----- INPUT DATA

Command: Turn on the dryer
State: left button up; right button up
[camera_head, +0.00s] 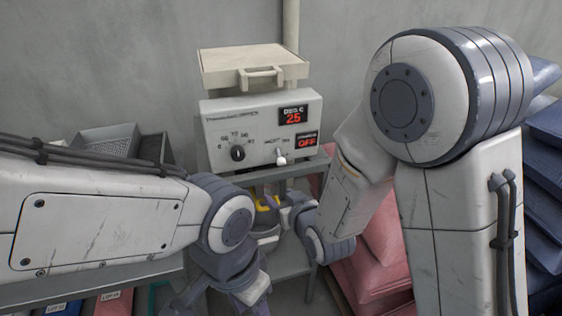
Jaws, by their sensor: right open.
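The dryer (262,125) is a pale grey box with a beige lidded top and handle, standing upright against the wall. Its front has a black dial (238,153) on the left and a small toggle switch (281,157) with a pale tip to the right of it. A red display (294,117) reads 25, and a lower red display (306,142) reads OFF. My right gripper (267,205) is open, below the dryer's front and apart from the switch, partly hidden by my arms. My left arm crosses from the left; its gripper end at the bottom is unclear.
The dryer stands on a grey shelf stand (290,167). A grey mesh tray (105,141) lies behind my left arm. Red sacks (385,245) are piled at the right behind my right arm, with blue sacks (545,200) farther right. A pipe (291,25) runs up the wall.

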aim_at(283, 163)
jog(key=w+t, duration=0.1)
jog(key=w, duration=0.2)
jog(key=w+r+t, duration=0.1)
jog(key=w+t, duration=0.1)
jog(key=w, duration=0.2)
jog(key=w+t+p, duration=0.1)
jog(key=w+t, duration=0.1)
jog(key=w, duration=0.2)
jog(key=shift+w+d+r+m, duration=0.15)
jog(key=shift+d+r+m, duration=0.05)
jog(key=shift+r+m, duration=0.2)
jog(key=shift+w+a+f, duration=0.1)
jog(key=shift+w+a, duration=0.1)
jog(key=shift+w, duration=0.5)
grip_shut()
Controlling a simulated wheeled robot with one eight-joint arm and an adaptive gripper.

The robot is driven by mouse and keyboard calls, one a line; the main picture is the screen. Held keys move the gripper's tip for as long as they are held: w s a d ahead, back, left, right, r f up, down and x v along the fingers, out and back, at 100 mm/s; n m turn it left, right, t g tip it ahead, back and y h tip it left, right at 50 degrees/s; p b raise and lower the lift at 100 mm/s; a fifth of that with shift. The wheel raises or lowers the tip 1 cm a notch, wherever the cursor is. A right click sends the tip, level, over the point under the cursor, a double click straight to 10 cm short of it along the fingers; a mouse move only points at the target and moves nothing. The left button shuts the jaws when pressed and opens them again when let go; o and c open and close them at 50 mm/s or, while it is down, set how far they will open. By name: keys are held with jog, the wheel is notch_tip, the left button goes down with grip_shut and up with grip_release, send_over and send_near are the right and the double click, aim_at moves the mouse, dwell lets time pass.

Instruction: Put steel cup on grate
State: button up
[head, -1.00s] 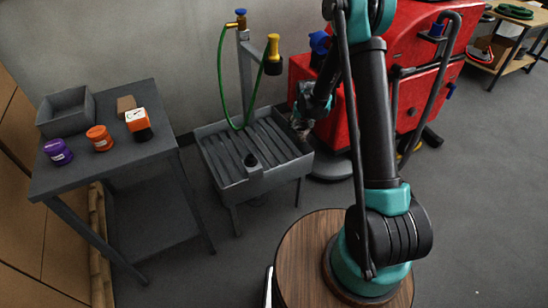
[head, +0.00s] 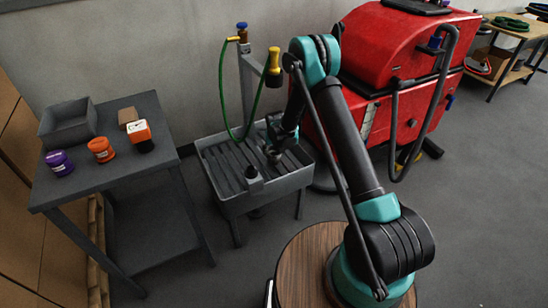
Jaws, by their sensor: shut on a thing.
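The grate (head: 230,180) is the slatted grey floor of a raised metal basin left of the picture's middle. My gripper (head: 273,152) is over the right part of this grate, pointing down. It is shut on a small greyish thing, apparently the steel cup, which is mostly hidden by the dark fingers. I cannot tell whether the cup touches the slats or hangs just above them.
A green hose (head: 225,95) and a yellow-topped nozzle (head: 273,62) hang on the post behind the basin. A red machine (head: 400,60) stands at the right. The left table (head: 110,180) holds a grey bin (head: 68,124) and several small containers.

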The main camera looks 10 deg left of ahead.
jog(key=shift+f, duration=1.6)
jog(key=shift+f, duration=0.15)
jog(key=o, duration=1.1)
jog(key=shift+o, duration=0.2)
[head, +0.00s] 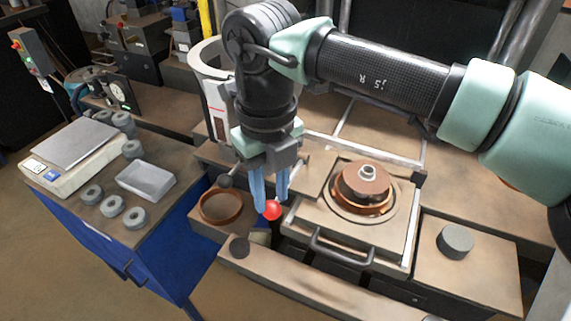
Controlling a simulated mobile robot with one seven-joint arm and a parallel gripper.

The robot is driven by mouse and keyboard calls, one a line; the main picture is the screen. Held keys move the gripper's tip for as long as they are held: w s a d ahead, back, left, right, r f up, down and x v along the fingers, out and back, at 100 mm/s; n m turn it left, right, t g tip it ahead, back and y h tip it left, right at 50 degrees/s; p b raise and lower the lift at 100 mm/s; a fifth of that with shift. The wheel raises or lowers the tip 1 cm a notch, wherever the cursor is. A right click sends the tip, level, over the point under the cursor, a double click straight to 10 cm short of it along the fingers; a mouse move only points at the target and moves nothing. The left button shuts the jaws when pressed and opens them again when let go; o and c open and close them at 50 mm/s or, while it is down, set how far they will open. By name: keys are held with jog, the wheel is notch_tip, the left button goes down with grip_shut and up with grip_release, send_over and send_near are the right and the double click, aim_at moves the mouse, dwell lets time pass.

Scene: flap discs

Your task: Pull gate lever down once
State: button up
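A red ball knob (272,210), which looks like the end of the gate lever, stands near the middle of the head view. The lever's shaft is hard to make out below it. My gripper (270,204) points down with its two blue fingers apart and a gap showing between them. The fingertips are right at the knob, which shows at the lower end of the gap. I cannot tell whether the fingers touch it.
A brown round bowl (221,206) is left of the knob. A round fixture with a brown disc (366,178) is to the right, with a black bar handle (341,252) in front. A grey cylinder (455,241) stands farther right. A scale (75,150) and grey rings are on the left bench.

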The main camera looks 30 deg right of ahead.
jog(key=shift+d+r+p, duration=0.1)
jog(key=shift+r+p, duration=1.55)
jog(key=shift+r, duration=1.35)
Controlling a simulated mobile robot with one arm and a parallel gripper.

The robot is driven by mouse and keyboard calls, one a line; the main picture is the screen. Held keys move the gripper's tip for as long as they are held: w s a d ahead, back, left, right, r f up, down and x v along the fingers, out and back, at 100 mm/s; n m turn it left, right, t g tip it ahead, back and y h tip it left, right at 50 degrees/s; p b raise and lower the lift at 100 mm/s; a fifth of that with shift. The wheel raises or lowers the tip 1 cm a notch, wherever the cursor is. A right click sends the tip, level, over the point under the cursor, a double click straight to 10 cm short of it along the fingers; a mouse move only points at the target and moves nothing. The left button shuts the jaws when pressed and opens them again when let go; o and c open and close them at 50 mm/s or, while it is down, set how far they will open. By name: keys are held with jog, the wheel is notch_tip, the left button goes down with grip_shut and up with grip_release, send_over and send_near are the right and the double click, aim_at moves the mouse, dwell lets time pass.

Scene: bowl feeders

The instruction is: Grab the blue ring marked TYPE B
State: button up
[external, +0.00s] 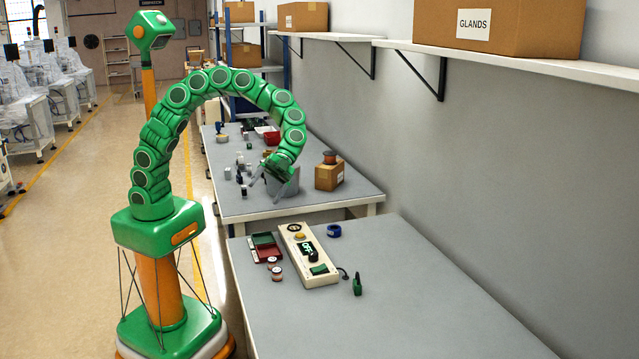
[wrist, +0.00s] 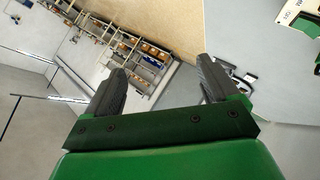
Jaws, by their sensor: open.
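A blue ring (external: 334,231) lies on the near grey table, just right of the far end of the cream control box. Any marking on it is too small to read. I cannot make out the ring in the wrist view. My gripper (external: 258,183) hangs at the end of the arched green arm, over the far table and well away from the ring. In the wrist view my gripper (wrist: 162,70) shows its two dark fingers spread apart, with nothing between them.
The cream control box (external: 296,256) stands on the near table (external: 410,310) beside a red and green tray (external: 265,247), small spools (external: 276,273) and a green upright part (external: 357,284). The far table holds a cardboard box (external: 329,177) and small parts. The near table's right side is clear.

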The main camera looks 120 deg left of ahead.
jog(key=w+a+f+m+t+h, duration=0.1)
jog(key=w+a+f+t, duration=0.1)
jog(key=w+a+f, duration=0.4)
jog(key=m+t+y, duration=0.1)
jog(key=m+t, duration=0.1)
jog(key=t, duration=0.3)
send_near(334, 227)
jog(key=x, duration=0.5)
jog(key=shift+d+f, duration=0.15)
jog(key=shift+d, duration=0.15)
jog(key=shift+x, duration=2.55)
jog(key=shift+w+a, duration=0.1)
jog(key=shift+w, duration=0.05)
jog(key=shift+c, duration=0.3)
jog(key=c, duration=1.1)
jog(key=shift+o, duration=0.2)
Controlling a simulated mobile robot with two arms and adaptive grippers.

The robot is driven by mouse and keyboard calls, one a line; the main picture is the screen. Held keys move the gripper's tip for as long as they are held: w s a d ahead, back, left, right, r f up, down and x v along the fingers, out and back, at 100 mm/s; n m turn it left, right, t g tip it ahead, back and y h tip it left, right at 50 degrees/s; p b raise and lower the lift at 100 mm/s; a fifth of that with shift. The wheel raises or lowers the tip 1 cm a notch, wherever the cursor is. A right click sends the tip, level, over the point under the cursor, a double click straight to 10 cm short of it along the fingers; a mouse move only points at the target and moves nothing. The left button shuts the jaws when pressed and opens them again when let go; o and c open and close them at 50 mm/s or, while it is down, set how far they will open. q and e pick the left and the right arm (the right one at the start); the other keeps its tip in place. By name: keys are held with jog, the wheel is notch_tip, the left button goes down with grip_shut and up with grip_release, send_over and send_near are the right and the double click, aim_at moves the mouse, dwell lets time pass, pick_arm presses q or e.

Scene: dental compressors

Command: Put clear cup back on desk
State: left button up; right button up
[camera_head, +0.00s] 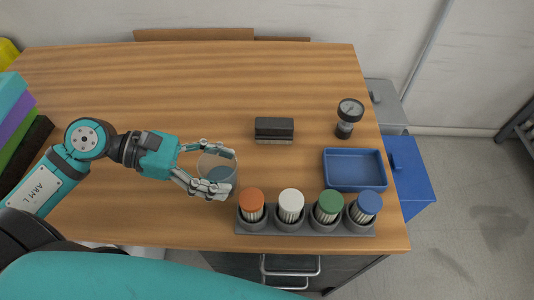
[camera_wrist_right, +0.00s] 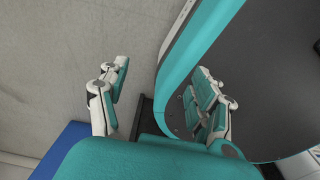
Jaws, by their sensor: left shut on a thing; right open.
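The clear cup (camera_head: 219,169) is a see-through, bluish-grey vessel near the front middle of the wooden desk (camera_head: 180,75). My left gripper (camera_head: 226,171) reaches in from the left and is shut on the cup, with one finger on its far side and one on its near side. The cup looks upright; I cannot tell whether its base touches the desk.
A grey rack (camera_head: 305,228) with orange, white, green and blue capped items stands right of the cup at the front edge. A blue tray (camera_head: 355,185), a gauge (camera_head: 346,118) and a dark block (camera_head: 274,129) are further right and back. The back left desk is clear.

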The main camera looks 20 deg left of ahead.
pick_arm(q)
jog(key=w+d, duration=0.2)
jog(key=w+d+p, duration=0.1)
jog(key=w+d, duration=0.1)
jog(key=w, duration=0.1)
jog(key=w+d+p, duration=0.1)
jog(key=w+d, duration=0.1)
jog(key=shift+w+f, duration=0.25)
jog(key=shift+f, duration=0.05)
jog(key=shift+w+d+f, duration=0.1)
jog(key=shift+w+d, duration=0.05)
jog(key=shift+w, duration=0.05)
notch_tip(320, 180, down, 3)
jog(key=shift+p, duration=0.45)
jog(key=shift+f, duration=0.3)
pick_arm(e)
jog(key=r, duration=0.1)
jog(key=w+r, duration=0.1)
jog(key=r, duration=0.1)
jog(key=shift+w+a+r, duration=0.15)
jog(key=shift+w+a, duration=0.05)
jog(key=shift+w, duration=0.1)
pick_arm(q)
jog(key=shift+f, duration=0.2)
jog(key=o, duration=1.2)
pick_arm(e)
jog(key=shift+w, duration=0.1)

----------

_EXERCISE:_ Copy nothing but the lines above from the one with "[external, +0.00s]" to the one with "Controlling a simulated mobile robot with two", inclusive, word for word. Leave every picture out.

_SOLUTION TO THIS PROBLEM:_
[external, +0.00s] 
[wrist, +0.00s] 
Jaws, by their sensor: open.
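A blue ring (external: 334,231) lies on the near grey table, just right of the far end of the cream control box. Any marking on it is too small to read. I cannot make out the ring in the wrist view. My gripper (external: 258,183) hangs at the end of the arched green arm, over the far table and well away from the ring. In the wrist view my gripper (wrist: 162,70) shows its two dark fingers spread apart, with nothing between them.
The cream control box (external: 296,256) stands on the near table (external: 410,310) beside a red and green tray (external: 265,247), small spools (external: 276,273) and a green upright part (external: 357,284). The far table holds a cardboard box (external: 329,177) and small parts. The near table's right side is clear.

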The main camera looks 120 deg left of ahead.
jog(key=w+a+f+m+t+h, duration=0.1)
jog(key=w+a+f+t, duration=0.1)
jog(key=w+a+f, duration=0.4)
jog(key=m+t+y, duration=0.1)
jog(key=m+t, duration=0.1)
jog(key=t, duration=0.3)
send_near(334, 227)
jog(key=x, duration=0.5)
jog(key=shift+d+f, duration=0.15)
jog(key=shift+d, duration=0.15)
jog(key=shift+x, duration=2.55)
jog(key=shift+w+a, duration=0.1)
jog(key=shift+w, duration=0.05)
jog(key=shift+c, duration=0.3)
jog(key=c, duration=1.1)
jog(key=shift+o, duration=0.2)
Controlling a simulated mobile robot with two arms and adaptive grippers.

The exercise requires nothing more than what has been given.